The wife recognizes her husband as head, honors him, looks up to him with esteem and confidence—all the more because he never demands subjection. Thus true love in husband and wife never has any trouble about rights or place. Side by side they stand, these two wedded lovers, each a part of the other, each incomplete, a mere fragment without the other, but strong in their happy union in love.

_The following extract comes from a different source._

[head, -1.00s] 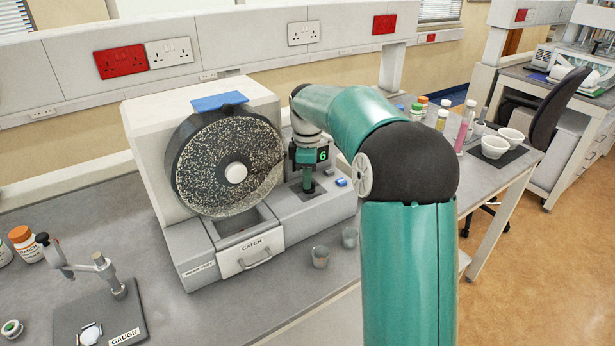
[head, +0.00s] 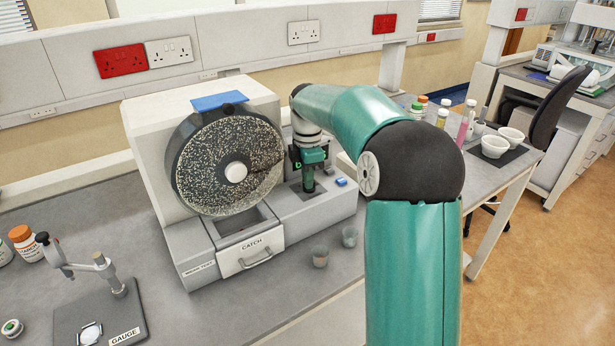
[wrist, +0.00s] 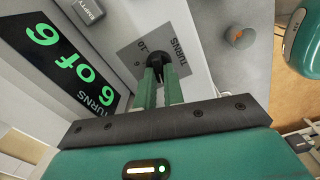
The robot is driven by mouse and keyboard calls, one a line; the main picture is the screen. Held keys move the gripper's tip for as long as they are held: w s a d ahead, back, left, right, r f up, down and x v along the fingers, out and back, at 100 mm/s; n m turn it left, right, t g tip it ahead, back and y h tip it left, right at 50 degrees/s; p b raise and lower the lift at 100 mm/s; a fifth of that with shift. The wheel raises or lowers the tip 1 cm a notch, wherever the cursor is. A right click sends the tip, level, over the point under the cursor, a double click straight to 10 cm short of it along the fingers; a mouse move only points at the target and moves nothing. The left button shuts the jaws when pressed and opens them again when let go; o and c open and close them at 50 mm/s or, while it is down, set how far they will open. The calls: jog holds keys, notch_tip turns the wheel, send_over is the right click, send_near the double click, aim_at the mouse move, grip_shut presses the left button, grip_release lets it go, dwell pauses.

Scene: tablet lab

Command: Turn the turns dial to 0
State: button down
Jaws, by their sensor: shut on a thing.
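The turns dial (wrist: 159,59) is a dark knob on a grey plate marked TURNS and 10, in the upper middle of the wrist view. My gripper (wrist: 160,72) points down at it, and its two green fingers are shut on the knob, hiding much of it. The display (wrist: 65,55) beside it reads 6 of 6 TURNS in green. In the head view my gripper (head: 308,188) is at the dial on the right of the drum machine, and it partly covers the display (head: 297,165).
The drum (head: 228,165) holds speckled contents, with a CATCH drawer (head: 250,254) below. A GAUGE stand (head: 100,310) is at the front left. Bowls (head: 495,147) stand at the right.

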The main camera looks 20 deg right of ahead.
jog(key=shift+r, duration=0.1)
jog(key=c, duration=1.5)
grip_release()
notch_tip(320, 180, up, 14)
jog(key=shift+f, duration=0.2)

But there are other elements in the composition of the home. Among the blessings which make happiness are the CHILDREN, who come with their sweet life and their holy gladness. Children bring cares and troubles, and demand toil and sacrifice, ofttimes cost pain and grief; yet the blessing they bring to a true home a thousand times repays the care and the cost. It is a sacred hour in a home when a baby is born and laid in the arms of a young father and mother. It is the final seal upon their wedded love. It is the closing benediction of the marriage ceremony. It draws fragments of heaven trailing after it to the home on earth. Few deeper, purer joys are ever experienced in this world than the joy of true parents on the birth of their first child. Much of home's happiness along the years is made by the children. They are also great blessings to their parents. Ofttimes they teach more lessons than they are taught. We say we train our children; but they train us, also, if we think of them as we should,—as immortal beings come from God to be prepared by us for their mission. A reverent mother sings softly over her child's cradle– 
"My child, I fear you; you are a spirit, soul! 

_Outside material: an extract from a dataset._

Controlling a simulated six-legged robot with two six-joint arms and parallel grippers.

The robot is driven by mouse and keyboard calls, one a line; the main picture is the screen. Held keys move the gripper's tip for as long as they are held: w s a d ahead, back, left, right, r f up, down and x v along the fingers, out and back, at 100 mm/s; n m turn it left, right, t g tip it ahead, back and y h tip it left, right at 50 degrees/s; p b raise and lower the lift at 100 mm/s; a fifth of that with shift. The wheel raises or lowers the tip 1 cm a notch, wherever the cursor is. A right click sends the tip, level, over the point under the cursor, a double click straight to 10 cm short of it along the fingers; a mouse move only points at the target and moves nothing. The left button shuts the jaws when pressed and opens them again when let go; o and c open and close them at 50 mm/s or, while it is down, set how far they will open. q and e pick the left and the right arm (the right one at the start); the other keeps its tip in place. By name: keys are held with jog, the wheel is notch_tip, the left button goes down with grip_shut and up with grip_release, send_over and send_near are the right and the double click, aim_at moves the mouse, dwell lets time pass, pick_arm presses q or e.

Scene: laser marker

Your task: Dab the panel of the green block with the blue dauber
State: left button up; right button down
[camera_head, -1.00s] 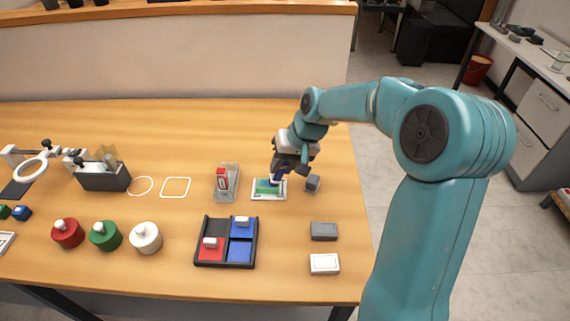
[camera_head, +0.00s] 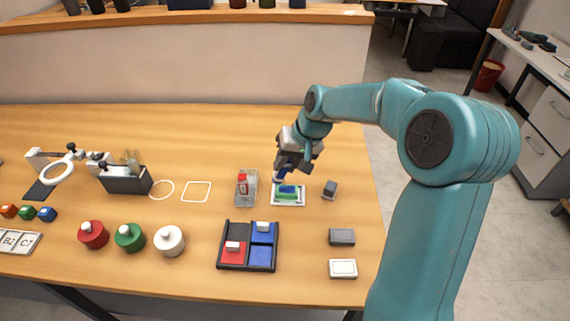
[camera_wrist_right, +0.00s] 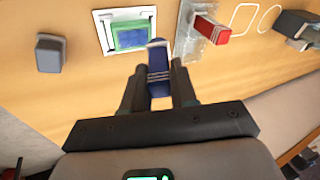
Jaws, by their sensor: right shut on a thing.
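The green block (camera_head: 287,196) sits on a white framed card on the table. In the right wrist view the green block (camera_wrist_right: 117,45) has a bluish panel (camera_wrist_right: 131,38) framed by green. My right gripper (camera_head: 284,172) is shut on the blue dauber (camera_head: 280,178), just above the block's far left side. The dauber (camera_wrist_right: 158,62) also shows between the fingers of my right gripper (camera_wrist_right: 157,83) in the wrist view, its end beside the block's edge. I cannot tell whether it touches the block. My left gripper is not in view.
A clear holder with a red piece (camera_head: 243,183) stands just left of the card. A small grey block (camera_head: 330,188) is to its right. A black tray with red and blue pads (camera_head: 221,256) lies in front. Red, green and white round pots (camera_head: 169,241) stand further left.

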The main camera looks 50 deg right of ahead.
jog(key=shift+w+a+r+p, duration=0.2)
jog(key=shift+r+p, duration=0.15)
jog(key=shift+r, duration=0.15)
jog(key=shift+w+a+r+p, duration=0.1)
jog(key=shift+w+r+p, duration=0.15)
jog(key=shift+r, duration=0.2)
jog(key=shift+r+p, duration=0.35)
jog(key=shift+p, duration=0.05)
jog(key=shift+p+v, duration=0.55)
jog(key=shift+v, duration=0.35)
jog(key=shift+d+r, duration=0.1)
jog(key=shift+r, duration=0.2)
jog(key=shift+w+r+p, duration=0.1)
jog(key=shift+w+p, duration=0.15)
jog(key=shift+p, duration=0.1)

How shall I walk before you?
and keep my garments whole?
O Lord, give strength,
give wisdom for the task.
To train this child for You."

Jesus said of little children, that those who receive them in His name receive Him. May we not, then, surely say that children bring great possibility of blessing and happiness to a home? If we receive them as Christ's messengers, as sent to us in His name, and entertain them as we would entertain Him if He had come in place of them, we shall get from them deep and rich good and joy.